- **Exercise details**
Give back exactly the lines starting at the one with "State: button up" and ending at the last line of the data below. Pictures are not part of the copy.

*-*-*

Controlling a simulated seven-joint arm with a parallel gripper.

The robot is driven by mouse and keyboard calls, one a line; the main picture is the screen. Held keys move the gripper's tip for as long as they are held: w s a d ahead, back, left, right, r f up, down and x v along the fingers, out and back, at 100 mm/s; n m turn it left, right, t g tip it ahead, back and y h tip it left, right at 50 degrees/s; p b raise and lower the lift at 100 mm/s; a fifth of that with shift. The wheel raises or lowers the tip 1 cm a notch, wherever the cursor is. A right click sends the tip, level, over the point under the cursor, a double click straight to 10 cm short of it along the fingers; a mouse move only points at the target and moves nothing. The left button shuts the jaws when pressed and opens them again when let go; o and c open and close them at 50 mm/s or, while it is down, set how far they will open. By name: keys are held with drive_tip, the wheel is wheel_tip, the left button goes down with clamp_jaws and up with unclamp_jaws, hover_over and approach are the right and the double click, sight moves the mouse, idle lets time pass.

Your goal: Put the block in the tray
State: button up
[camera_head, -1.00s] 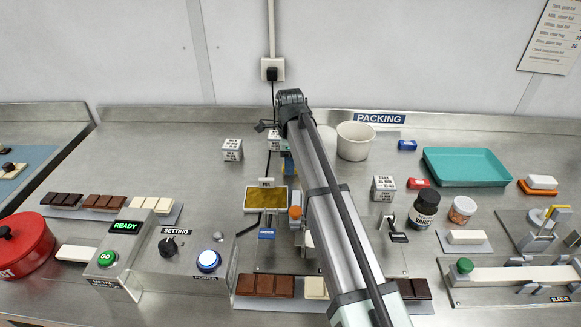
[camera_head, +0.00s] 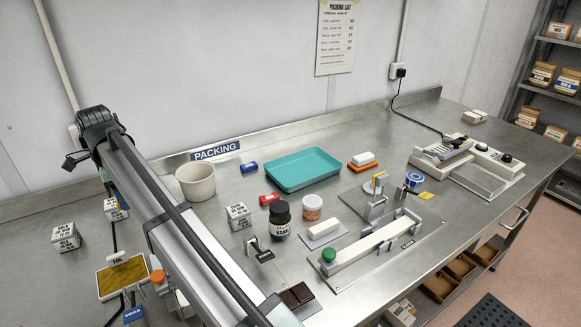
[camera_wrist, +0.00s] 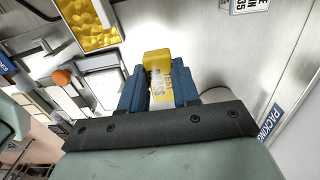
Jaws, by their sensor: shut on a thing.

*-*-*

- **Solution**
State: button up
[camera_head, -1.00s] 
[camera_head, +0.00s] 
[camera_wrist, +0.00s] 
Jaws, by their sensor: shut on a thing.

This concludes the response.